The Maya were indigenous Mexican indians who inhabited the Yucatan Peninsula.


Their culture reached its peak between 300 and 900 and afterwards their major cities declined because of natural disasters and poor agricultural planning. Their later civilization showed heavy Toltec influence, such as the urban center of Chichén Itzá. The Mayas flourished until 1500 when their regions came under Spanish rule and their centers were abandoned.


They had organized social centers, advanced mathematics and astronomy and a complex hieroglyphic writing system. Like their Aztec neighbors they had a violent polytheistic religion, with deities such as Itzamná and Kukulcán.

They imagined earth being between a celestial pyramid of 13 levels, and an infernal pyramid of 9 levels. They believed that the souls of the departed passed through 8 levels of the Underworld before reaching Mictlán.

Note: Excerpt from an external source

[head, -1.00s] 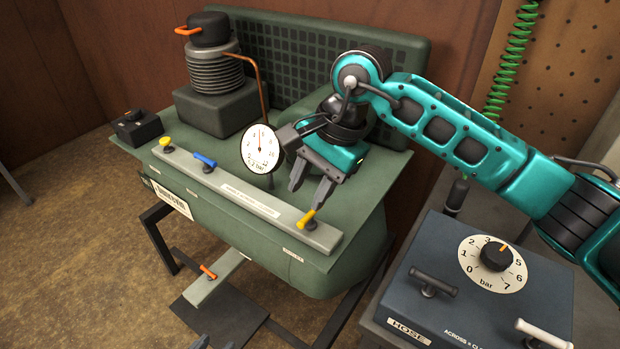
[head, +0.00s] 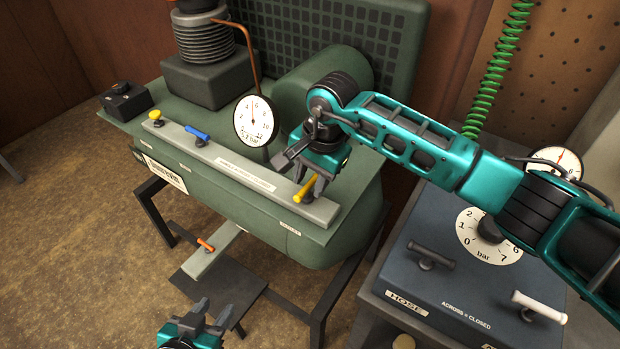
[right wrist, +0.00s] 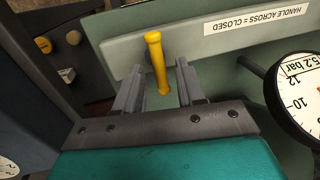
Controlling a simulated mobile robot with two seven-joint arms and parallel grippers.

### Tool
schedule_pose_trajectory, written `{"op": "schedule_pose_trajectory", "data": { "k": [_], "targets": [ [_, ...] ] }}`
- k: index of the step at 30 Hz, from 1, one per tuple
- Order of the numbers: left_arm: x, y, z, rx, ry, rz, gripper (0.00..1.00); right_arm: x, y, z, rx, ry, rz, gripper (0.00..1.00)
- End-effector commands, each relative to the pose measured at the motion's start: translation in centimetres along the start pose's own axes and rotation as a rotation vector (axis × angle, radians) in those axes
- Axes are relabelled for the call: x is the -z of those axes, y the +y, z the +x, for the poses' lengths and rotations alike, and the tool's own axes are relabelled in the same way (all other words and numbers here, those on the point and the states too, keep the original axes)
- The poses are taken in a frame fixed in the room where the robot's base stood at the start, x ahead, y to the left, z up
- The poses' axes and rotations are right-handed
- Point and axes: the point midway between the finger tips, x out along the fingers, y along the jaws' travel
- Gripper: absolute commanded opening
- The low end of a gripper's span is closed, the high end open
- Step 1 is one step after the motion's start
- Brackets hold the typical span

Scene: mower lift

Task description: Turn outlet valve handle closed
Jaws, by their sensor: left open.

Symbols of the Mayan days: Flint to Lizard

The Mayan calendar was a combination of 20 named and 13 numbered days creating a calendar of 260 individual days. The named days were: flint, mountain, jaguar, moon, water, flower, deer, serpent, vulture, lighting, rabbit, rain, dog, obsidian, sun, grass, wind, death, tree and lizard.

Mayan Sacred Days were:

  • 8 Water: Goddess of Birth
  • 12 Lightning: God of Rain
  • 1 Flint: Goddess of Purification
  • 4 Rabbit: God of Maize
  • 11 Jaguar: God of Wealth
  • 7 Mountain: Goddess of Earth
  • 7 Obsidian: God of War
  • 3 Tree: God of Fire
  • 9 Dog: God of Death

When Gage Blackwood visited Chichén Itzá in 20 august 1050, the calendar indicated "4 Tree".